If you have a week or a day to spend in Glacier National Park a good place to orient yourself is one of the three visitor centers. There are also many ranger stations open throughout the park during the summer months. Staff at these information centers are knowledgeable about the region and terrain. In the winter information is available weekdays at Park Headquarters and on weekends at the Apgar Visitor Center.
Recreation - Glacier is an outdoor enthusiast's paradise. Visitors can enjoy hiking, backpacking, horseback riding, bike touring, fishing, picnicking and camping during the summer months. The park is open in winter for a variety of snow-oriented activities including snowshoeing, cross-country skiing and touring.

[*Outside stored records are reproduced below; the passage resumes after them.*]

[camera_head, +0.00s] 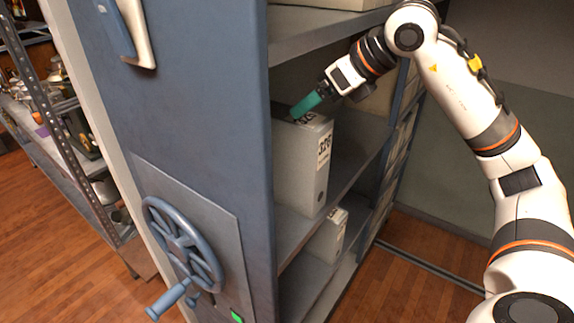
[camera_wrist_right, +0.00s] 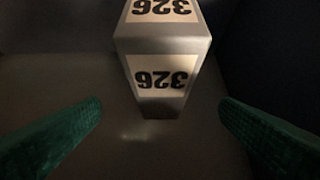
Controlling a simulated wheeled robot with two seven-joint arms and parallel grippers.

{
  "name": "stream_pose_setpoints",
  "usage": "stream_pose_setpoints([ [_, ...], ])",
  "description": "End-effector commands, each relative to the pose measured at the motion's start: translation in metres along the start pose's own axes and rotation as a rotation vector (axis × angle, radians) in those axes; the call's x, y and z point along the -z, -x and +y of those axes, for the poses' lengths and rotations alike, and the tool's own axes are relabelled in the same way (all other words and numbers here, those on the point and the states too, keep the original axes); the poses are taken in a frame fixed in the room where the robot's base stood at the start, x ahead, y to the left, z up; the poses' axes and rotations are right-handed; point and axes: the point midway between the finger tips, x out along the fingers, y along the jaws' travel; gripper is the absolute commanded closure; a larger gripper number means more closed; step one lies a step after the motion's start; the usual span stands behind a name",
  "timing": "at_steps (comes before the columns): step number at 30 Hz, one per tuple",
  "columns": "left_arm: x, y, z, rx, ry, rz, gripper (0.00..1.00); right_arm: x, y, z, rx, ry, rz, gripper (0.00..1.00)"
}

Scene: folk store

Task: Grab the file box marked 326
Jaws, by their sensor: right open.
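The grey file box marked 326 (camera_head: 303,165) stands upright on a middle shelf, with number labels on its top and its narrow front. It also shows in the right wrist view (camera_wrist_right: 160,48), at the top centre, with both labels upside down. My right gripper (camera_head: 305,105) is just above the top of the box, its green fingers pointing down and left. In the right wrist view its two green fingers (camera_wrist_right: 160,120) are wide apart, one on each side of the box, with gaps between. It holds nothing. My left gripper is not in view.
The box stands in a blue metal shelf unit (camera_head: 215,120) with a handwheel (camera_head: 182,243) on its end panel. Another grey box (camera_head: 327,235) stands on the shelf below. A rack with assorted items (camera_head: 70,140) is at the left. Wooden floor (camera_head: 425,255) shows at the right.

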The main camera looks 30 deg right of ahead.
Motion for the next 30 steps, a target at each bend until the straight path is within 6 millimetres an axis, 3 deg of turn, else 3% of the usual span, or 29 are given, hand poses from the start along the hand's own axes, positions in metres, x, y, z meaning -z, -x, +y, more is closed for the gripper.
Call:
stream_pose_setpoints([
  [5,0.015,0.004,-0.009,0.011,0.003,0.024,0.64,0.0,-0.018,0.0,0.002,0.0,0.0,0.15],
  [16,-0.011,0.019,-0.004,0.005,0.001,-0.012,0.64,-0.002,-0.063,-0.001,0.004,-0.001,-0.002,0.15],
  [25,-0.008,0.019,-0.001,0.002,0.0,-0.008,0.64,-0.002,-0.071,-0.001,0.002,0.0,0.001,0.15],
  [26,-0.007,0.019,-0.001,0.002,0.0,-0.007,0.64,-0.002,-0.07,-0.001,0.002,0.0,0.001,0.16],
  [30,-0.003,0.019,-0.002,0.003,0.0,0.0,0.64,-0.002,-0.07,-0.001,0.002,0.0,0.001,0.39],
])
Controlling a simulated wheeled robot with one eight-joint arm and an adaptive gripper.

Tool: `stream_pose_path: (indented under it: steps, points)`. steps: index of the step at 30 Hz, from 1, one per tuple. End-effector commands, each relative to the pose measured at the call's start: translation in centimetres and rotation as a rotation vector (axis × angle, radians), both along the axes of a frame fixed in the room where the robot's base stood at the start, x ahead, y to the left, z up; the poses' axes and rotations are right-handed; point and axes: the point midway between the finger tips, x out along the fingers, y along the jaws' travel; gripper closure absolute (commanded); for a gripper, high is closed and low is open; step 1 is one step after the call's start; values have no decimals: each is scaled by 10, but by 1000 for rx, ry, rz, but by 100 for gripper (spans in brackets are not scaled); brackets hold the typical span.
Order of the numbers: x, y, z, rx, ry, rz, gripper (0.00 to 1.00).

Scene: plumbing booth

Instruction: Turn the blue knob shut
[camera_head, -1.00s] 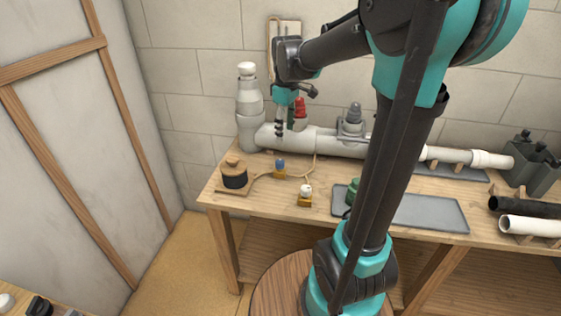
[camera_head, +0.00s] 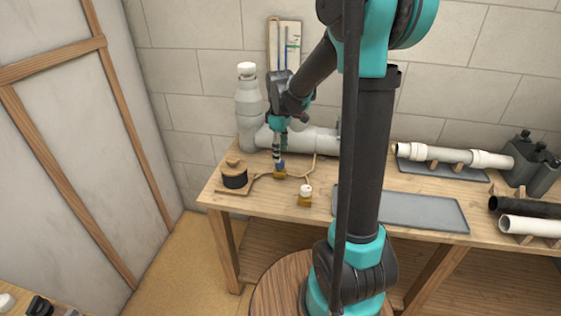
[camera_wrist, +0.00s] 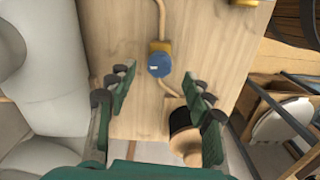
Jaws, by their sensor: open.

Hiking opportunities abound in Glacier National Park. We recommend that all visitors leave their vehicles behind, if only for a short while, to enjoy some of the 700 miles of trails. Scenic driving is also very popular in the park. The Going-to-the-Sun Road is 50 miles long and bisects the heart of Glacier, following the shores of the park's two largest lakes and hugging the cliffs below the Continental Divide as it traverses Logan Pass. Numerous scenic turnouts and wayside exhibits, along this and other roads in the park, allow travelers to stop and enjoy the park at their own pace. (Size restrictions on vehicles are in effect on the Going-to-the-Sun Road.)
There are several opportunities for lodging within the park including hotels and more exclusive lodges. Thirteen campgrounds provide just under 1000 sites. Most of which are operated on a 'first come first serve' basis. Fish Creek and St. Mary campgrounds may be reserved ahead of time
Climate - The weather in northwestern Montana is as varied as its landscape. Summer temperatures in the lower elevations can exceed 90 degrees F during the day. Up slope, in areas above treeline, it is frequently 10 to 15 degrees cooler. Strong winds predominate on the east side of the park as the landscape changes from mountainous to plains. Overnight lows throughout the park can drop to near 20 degrees F and snow can fall anytime during the summer months. (In August of 1992, a foot of snow fell on the northeastern corner of Glacier.) Summer rainfall averages around two to three inches per month.
Layers are an important part of the wardrobe you should bring to Glacier National Park. You may start the day in a T-shirt and shorts and need a parka by evening.
Glacier National Park is located in northwestern Montana on the U.S./Canadian border. The site is bordered on the south and west by the Lewis and Clark National Forest and the Flathead National Forest, respectively. It is bordered on the east by the Blackfeet Indian Reservation. The park lies within the Rocky Mountains.